# [Data extract]
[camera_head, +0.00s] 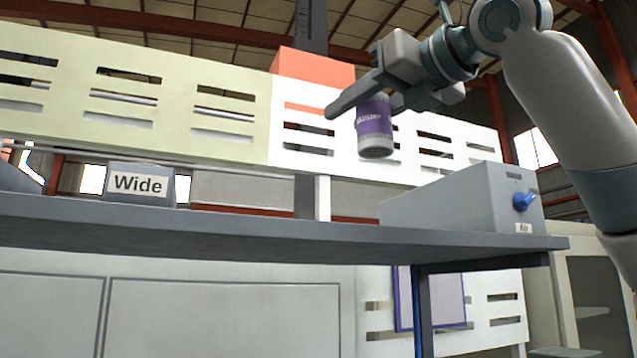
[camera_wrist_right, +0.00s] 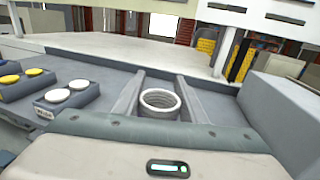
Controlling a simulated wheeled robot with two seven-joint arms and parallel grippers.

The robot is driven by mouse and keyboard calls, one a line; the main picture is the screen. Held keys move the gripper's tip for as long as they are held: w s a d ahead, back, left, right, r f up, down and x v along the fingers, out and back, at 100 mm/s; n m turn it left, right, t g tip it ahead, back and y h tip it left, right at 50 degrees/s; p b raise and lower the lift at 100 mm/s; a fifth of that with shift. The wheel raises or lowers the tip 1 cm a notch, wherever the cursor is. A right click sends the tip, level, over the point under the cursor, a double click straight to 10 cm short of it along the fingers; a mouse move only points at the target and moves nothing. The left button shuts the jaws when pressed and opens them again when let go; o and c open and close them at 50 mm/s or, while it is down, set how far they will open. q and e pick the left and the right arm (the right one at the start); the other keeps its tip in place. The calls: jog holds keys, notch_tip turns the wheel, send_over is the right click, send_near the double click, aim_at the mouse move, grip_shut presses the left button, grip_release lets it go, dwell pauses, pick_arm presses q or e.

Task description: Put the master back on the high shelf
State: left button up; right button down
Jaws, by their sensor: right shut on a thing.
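The master (camera_head: 375,128) is a small white cylinder with a purple band and a label. My right gripper (camera_head: 362,104) is shut on it and holds it upright in the air, above the level of the high shelf (camera_head: 280,228). In the right wrist view the master (camera_wrist_right: 160,101) shows as an open round rim between the two fingers of the right gripper (camera_wrist_right: 157,100). The grey shelf surface (camera_wrist_right: 95,72) lies beyond and below it. My left gripper is not in view.
A grey block labelled "Wide" (camera_head: 140,186) stands on the shelf at left. A grey box with a blue knob (camera_head: 470,200) stands at the right end. The right wrist view shows blocks with white discs (camera_wrist_right: 68,97) and yellow discs (camera_wrist_right: 22,78). The shelf middle is clear.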

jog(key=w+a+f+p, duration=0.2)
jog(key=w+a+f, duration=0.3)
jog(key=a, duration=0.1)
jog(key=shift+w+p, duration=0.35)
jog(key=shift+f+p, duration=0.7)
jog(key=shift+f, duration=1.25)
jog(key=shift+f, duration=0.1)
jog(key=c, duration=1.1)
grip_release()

# [Your instructions]
Omit every picture, then reproduce the rest of the listing exactly.

# [Written solution]
[camera_head, +0.00s] 
[camera_wrist_right, +0.00s] 
Controlling a simulated wheeled robot with two seven-joint arms and parallel grippers.

The robot is driven by mouse and keyboard calls, one a line; the main picture is the screen. Held keys move the gripper's tip for as long as they are held: w s a d ahead, back, left, right, r f up, down and x v along the fingers, out and back, at 100 mm/s; n m turn it left, right, t g tip it ahead, back and y h tip it left, right at 50 degrees/s; p b raise and lower the lift at 100 mm/s; a fifth of that with shift. The wheel raises or lowers the tip 1 cm a notch, wherever the cursor is. A right click sends the tip, level, over the point under the cursor, a double click straight to 10 cm short of it along the fingers; a mouse move only points at the target and moves nothing. The left button shuts the jaws when pressed and opens them again when let go; o and c open and close them at 50 mm/s or, while it is down, set how far they will open. q and e pick the left and the right arm (the right one at the start); the other keeps its tip in place. The calls: jog holds keys, notch_tip turns the wheel, send_over is the right click, send_near the double click, aim_at the mouse move, grip_shut presses the left button, grip_release lets it go, dwell pauses, pick_arm presses q or e.

Task description: Put the master back on the high shelf
State: left button up; right button down
Jaws, by their sensor: right shut on a thing.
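The master (camera_head: 375,128) is a small white cylinder with a purple band and a label. My right gripper (camera_head: 362,104) is shut on it and holds it upright in the air, above the level of the high shelf (camera_head: 280,228). In the right wrist view the master (camera_wrist_right: 160,101) shows as an open round rim between the two fingers of the right gripper (camera_wrist_right: 157,100). The grey shelf surface (camera_wrist_right: 95,72) lies beyond and below it. My left gripper is not in view.
A grey block labelled "Wide" (camera_head: 140,186) stands on the shelf at left. A grey box with a blue knob (camera_head: 470,200) stands at the right end. The right wrist view shows blocks with white discs (camera_wrist_right: 68,97) and yellow discs (camera_wrist_right: 22,78). The shelf middle is clear.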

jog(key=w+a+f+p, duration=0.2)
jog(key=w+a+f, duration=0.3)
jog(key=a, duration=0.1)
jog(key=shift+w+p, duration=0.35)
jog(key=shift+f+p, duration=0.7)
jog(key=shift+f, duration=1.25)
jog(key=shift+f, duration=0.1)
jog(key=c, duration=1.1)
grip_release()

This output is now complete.